The New York Times adds DiMattio has amalgamated “elements as diverse as Delft pottery, Sèvres porcelain, Wedgwood china and spikes reminiscent of nail-studded Nkondi religious idols.”
Anchored by a giant panda,Venus II is characterized by an upward reaching mass of protruding barnacle-like appendages and steel nails, the gallery writes. In Venus I features a feminine Ancient Greek figure, whose hands grasp a phallic vase adorned with Ming dynasty porcelain. The entire sculpture is enveloped by a rug.
The gallery writes DiMattio employed a garlic press to extrude clay mimicking the high pile textile found in boucherouite rugs, which she then weaved from one sculpture to the next, connecting all three.

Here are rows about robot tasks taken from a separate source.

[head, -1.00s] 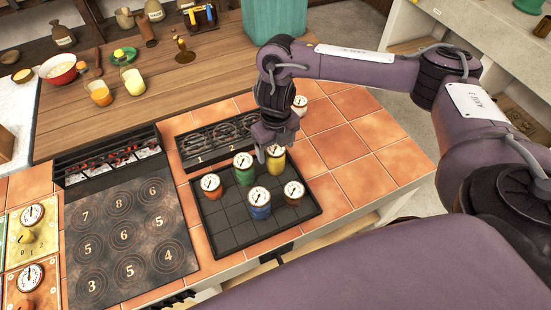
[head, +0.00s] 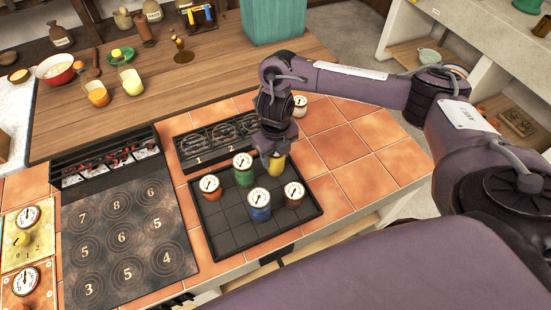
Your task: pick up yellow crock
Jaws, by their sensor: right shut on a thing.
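The yellow crock (head: 277,163) stands at the back right of the black gridded tray (head: 231,238); its upper part is hidden by my gripper. My right gripper (head: 273,150) reaches down over it from above and is shut on it. The crock appears to be at tray level; I cannot tell whether it touches the tray. My left gripper is not in view.
Close by on the tray stand a green crock (head: 244,175), a red crock (head: 210,190), a blue crock (head: 260,208) and a brown crock (head: 294,197). Another crock (head: 299,108) stands behind my gripper on the tiles. A numbered burner rack (head: 205,158) lies behind the tray. Tiles at right are clear.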

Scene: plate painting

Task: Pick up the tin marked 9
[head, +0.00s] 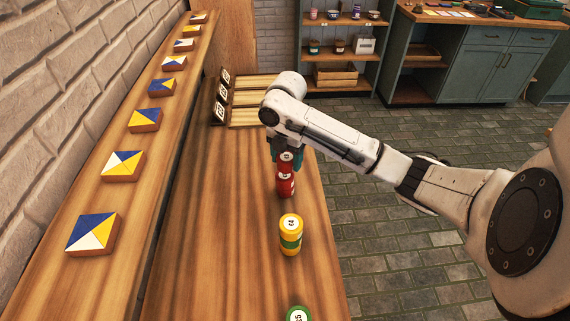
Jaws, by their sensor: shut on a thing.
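My gripper (286,158) points down over the wooden counter and is shut on a red tin (287,168) with a pale round label on top. The mark on that label is too small to read, so I cannot tell if it is the 9. More red (286,188) shows directly below, with a pale patch between. I cannot tell if this is a second tin under or in front of the held one. A yellow tin with a green band (291,240) stands nearer, its lid mark unclear. Another tin's top with a green rim (299,313) is cut off at the bottom edge.
The wooden counter (215,240) is clear left of the tins. Wooden trays (255,100) with dark number signs (220,98) stand at its far end. A ledge on the left carries several blue, yellow and white tiles (94,232). The counter's right edge is close to the tins.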

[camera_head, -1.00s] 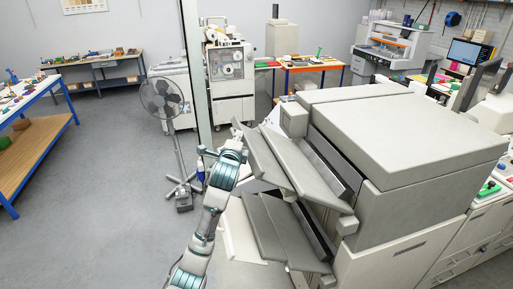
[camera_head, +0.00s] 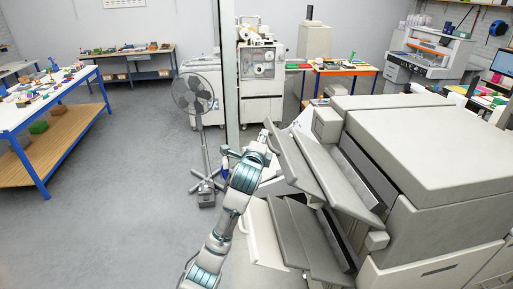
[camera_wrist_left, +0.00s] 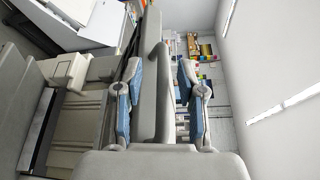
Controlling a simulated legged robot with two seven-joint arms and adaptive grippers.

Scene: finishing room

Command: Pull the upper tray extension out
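The grey printing machine (camera_head: 440,140) stands at the right with sloping trays on its left side. The upper tray (camera_head: 342,180) carries a thin grey panel at its outer side, the upper tray extension (camera_head: 297,165). My left gripper (camera_head: 264,143) is at the extension's upper outer end. In the left wrist view, the grey slab of the extension (camera_wrist_left: 155,95) stands between the two blue-padded fingers of my left gripper (camera_wrist_left: 160,70). A narrow gap shows beside the right-hand finger; contact at the left-hand finger is unclear. My right gripper is out of view.
The lower tray (camera_head: 315,240) with its own panels sits just below. A glass edge (camera_head: 230,70) and a standing fan (camera_head: 195,95) are behind my left arm. A blue-framed workbench (camera_head: 45,110) stands at the left. Open floor (camera_head: 120,200) lies left of my arm.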

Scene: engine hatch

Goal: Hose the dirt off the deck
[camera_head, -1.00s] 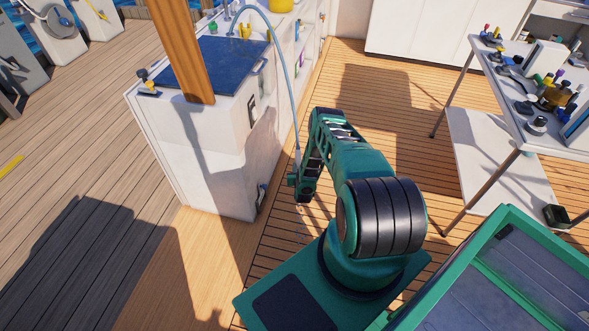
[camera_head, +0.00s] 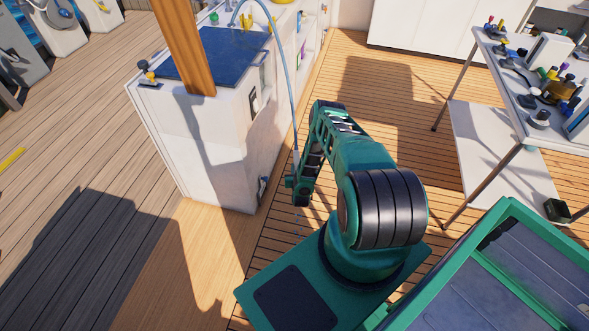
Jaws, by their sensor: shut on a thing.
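A thin blue-grey hose (camera_head: 288,88) arches up from the far end of the white counter and hangs down to my gripper (camera_head: 297,184). My gripper is at the low end of my green arm, just right of the counter, above the deck. It is shut on the hose's end, which is mostly hidden by the gripper. The planked deck (camera_head: 385,110) lies around and below, partly in shadow. I cannot make out clear dirt patches on it.
The white counter (camera_head: 222,150) with a blue top and a wooden post (camera_head: 183,45) stand close left of my arm. A table (camera_head: 520,120) with several tools and a lower shelf is at right. A white cabinet (camera_head: 440,30) is at the back. Open deck lies between.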

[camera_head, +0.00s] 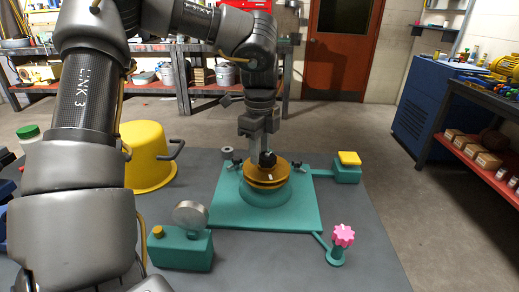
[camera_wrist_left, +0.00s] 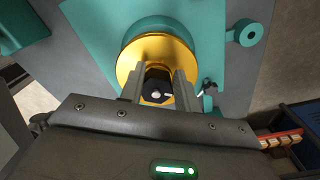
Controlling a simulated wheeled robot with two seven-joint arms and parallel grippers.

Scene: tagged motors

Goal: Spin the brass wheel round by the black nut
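The brass wheel (camera_head: 266,178) lies flat on a round teal hub in the middle of a teal base plate (camera_head: 225,207). It also shows in the left wrist view (camera_wrist_left: 128,68). The black nut (camera_head: 267,159) sits at the wheel's centre, upright. In the left wrist view the nut (camera_wrist_left: 156,92) is between the two grey fingers of my left gripper (camera_wrist_left: 159,78). My left gripper (camera_head: 262,146) points straight down over the wheel. The fingers look close to the nut on both sides, but I cannot tell whether they press on it. My right gripper is not in view.
A gauge on a teal box (camera_head: 185,250) stands front left, a yellow-topped box (camera_head: 348,168) right, and a pink knob (camera_head: 343,235) front right. A yellow bucket (camera_head: 148,160) stands left. The grey table (camera_head: 385,245) is clear at the right.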

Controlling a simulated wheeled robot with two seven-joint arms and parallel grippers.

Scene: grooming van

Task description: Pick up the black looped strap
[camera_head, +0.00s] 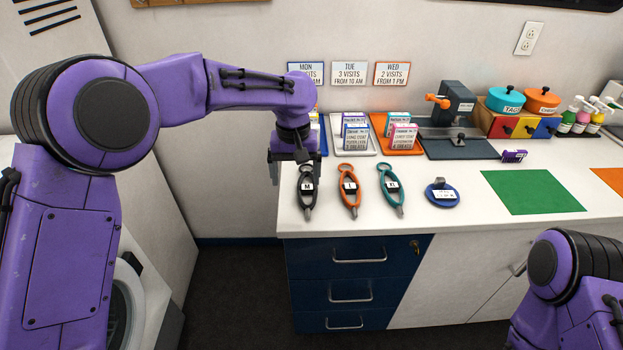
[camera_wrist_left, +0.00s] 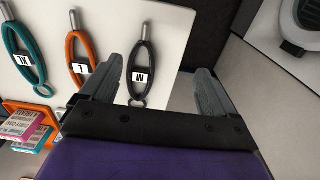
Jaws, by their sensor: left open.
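The black looped strap (camera_head: 307,190) lies flat on the white counter near its left front corner, with a white tag marked M, a ring at its far end and a metal tip towards the front edge. My left gripper (camera_head: 289,168) is open and empty, just above and behind the strap's ring end. In the left wrist view the black strap (camera_wrist_left: 150,54) shows near the left finger of the open gripper (camera_wrist_left: 158,88), with the other finger out past the counter edge. My right gripper is out of view.
An orange strap (camera_head: 349,199) and a teal strap (camera_head: 391,192) lie to the right of the black one. A blue round tagged item (camera_head: 442,198) and a green mat (camera_head: 532,191) are farther right. Trays with small boxes (camera_head: 355,139) stand behind. Floor lies left of the counter.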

You can view DiMattio’s paintings here, which toy with “unlikely intersections of architectural space, abstract patterns and textile prints.”
About the artist: Francesca DiMattio (b. 1981) lives and works in New York. Solo exhibitions include “Francesca DiMattio: Housewares,” at the Blaffer Art Museum, Houston in 2014 (catalogue) and “Vertical Arrangements,” at the Zabludowicz Collection, London. Her work is in the permanent collections of The Perez Art Museum, Miami, FL, The Frances Young Teaching Museum and Art Gallery at Skidmore College, Saratoga Springs, NY, The Saatchi Gallery, London and The Zabludowicz Collection, London.